Monday, May 27, 2013

Poppies and Memorial Day

In 1847 the U.S. published a stamp which honored Moina Belle Michael for establishing the Poppy Memorial Day, which occurs the Saturday before Memorial Day.  After WWI the poppy became a symbol of the tragedy of war.  This was further engrained in our psychy after John McCrae wrote the poem Flander's Fields.  He noticed poppies growing in the burial grounds for those who had died in the war.
In Flanders Fields: John McCrae
In Flanders fields the poppies blow
Between the crosses, row on row,
That mark our place; and in the sky
The larks, still bravely singing, fly
Scarce heard amid the guns below.
We are the Dead.

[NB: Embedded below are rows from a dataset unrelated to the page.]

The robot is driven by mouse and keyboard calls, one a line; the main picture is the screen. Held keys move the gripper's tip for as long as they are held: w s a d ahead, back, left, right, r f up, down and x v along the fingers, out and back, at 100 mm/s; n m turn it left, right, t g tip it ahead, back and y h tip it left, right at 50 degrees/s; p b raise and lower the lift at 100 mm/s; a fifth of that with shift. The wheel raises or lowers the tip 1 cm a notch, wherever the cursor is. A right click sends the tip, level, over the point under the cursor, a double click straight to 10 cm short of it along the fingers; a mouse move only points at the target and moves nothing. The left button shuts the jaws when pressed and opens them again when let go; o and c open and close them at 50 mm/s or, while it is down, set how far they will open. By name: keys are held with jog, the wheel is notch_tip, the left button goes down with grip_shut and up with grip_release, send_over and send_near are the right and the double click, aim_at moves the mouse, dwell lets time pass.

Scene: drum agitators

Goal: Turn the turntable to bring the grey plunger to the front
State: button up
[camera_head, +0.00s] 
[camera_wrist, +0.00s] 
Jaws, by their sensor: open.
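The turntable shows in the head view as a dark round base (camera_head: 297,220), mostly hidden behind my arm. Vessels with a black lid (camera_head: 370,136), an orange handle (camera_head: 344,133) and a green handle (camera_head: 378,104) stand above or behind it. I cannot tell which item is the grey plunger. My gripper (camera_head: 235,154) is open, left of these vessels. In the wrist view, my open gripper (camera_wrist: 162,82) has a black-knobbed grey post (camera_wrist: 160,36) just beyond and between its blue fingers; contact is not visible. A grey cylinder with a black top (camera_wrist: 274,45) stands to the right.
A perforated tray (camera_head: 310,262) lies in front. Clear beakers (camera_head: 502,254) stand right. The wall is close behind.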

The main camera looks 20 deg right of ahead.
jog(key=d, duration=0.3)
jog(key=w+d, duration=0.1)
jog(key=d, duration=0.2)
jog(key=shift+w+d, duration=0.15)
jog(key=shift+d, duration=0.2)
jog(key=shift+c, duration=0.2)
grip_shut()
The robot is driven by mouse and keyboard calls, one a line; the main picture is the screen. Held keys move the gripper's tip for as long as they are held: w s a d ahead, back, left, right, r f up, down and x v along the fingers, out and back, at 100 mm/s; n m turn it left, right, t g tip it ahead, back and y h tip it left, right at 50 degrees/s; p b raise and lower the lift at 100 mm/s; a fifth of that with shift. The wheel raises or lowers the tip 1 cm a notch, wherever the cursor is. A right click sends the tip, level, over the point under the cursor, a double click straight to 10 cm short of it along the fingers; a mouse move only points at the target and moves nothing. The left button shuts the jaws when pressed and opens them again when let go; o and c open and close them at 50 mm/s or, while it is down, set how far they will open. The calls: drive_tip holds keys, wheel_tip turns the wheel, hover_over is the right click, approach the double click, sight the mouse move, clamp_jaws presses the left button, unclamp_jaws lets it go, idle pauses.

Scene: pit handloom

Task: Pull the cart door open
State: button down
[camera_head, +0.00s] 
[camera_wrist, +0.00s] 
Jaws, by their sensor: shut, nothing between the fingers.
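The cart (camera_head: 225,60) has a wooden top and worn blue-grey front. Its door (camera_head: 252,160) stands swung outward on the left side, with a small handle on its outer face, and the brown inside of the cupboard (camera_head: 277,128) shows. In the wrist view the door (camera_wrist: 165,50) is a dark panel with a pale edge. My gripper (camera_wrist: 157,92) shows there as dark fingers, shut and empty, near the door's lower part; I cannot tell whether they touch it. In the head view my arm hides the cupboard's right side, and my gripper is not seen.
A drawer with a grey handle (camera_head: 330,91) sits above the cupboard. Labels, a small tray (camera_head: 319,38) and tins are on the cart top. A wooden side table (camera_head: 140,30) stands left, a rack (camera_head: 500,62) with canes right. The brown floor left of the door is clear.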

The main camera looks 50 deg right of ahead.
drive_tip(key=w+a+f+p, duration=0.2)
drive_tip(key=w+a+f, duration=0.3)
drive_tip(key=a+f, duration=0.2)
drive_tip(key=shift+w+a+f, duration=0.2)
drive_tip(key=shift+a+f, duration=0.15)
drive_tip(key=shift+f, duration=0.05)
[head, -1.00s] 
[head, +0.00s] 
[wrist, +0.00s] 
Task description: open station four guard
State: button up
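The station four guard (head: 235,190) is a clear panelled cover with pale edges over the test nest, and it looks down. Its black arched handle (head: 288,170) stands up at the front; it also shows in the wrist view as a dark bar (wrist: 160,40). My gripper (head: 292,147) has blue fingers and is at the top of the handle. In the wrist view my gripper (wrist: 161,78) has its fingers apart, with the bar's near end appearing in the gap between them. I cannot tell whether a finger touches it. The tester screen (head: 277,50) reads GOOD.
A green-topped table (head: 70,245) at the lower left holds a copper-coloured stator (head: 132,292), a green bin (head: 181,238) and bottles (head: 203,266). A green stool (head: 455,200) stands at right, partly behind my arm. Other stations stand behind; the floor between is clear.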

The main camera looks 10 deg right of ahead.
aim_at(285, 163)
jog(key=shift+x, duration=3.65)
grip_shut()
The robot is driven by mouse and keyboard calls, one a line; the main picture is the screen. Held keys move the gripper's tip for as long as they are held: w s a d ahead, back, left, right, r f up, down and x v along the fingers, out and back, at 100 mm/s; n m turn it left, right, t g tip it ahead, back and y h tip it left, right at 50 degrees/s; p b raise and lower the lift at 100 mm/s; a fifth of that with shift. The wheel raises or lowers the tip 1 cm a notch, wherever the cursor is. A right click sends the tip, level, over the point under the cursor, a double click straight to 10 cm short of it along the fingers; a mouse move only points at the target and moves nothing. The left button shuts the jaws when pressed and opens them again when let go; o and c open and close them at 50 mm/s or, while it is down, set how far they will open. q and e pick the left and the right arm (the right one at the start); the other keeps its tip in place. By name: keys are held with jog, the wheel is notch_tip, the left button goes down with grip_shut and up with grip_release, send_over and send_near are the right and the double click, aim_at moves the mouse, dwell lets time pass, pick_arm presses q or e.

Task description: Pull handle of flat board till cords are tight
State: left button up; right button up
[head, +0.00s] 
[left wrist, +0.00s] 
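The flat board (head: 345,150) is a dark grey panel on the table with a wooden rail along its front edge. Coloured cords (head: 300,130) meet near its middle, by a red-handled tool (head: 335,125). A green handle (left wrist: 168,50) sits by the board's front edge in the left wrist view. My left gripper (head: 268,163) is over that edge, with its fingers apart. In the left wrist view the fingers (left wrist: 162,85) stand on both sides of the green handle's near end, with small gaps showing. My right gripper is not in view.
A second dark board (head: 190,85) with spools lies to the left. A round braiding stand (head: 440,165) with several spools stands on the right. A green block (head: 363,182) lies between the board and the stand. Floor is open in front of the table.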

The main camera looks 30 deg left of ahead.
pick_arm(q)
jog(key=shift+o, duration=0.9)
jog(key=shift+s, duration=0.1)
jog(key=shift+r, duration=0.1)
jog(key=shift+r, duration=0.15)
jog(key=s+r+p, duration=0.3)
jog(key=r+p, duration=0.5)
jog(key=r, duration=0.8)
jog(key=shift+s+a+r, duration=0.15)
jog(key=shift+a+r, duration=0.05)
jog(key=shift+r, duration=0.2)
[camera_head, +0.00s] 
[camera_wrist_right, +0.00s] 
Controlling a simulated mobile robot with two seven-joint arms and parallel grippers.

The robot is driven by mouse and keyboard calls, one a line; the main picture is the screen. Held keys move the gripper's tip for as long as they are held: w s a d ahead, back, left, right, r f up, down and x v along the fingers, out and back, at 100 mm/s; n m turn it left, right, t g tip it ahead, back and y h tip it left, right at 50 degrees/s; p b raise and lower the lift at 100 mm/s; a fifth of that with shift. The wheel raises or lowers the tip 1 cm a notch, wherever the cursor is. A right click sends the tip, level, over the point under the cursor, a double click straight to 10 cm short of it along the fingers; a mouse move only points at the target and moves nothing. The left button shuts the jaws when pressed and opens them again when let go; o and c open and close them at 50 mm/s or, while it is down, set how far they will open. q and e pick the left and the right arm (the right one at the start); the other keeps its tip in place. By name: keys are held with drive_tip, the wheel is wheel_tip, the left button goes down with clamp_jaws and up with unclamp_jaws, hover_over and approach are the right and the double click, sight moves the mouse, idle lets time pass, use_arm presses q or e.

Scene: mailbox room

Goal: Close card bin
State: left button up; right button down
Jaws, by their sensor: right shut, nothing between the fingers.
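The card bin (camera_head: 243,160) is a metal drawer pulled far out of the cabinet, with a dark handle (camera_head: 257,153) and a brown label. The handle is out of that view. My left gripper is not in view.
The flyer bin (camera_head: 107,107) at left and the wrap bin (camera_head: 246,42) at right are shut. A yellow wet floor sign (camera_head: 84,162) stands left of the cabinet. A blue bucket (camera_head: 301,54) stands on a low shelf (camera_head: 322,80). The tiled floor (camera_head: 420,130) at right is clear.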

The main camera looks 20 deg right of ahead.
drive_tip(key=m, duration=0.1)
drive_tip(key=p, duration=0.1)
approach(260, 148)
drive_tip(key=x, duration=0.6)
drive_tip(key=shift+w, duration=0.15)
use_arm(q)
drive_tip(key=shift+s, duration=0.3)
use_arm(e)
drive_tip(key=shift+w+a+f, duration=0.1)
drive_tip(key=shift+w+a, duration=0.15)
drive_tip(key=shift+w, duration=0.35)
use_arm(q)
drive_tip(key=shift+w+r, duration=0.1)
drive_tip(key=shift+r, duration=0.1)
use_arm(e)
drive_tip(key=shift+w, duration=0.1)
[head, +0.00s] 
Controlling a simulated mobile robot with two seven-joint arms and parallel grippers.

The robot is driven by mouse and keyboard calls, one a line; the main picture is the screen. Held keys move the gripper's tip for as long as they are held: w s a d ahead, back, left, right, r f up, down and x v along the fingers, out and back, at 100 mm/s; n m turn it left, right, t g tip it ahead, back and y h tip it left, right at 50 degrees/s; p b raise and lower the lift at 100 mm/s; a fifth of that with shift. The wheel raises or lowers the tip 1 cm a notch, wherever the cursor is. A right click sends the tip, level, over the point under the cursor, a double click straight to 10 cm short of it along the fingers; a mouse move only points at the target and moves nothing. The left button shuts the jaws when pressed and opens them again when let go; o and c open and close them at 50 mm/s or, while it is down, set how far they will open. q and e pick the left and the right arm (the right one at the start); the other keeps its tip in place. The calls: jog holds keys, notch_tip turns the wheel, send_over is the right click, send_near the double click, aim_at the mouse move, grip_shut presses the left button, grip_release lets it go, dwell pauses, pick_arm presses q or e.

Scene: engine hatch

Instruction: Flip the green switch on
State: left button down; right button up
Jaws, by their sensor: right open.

Short days ago
We lived, felt dawn, saw sunset glow,
Loved and were loved, and now we lie
In Flanders fields.
Take up our quarrel with the foe:
To you from failing hands we throw
The torch; be yours to hold it high.
If ye break faith with us who die
We shall not sleep, though poppies grow
In Flanders fields.

"Its references to the red poppies that grew over the graves of fallen soldiers resulted in the remembrance poppy becoming one of the world's most recognized memorial symbols for soldiers who have died in conflict"  (Wikipedia)

Michael wrote a poem responding to "In Flanders Fields"
We cherish too, the Poppy red
That grows on fields where valor led,
It seems to signal to the skies
That blood of heroes never dies.
She was instrumental in making the Poppy part of Memorial Day.  By 1922 Veterans of Foreign Wars began selling poppies.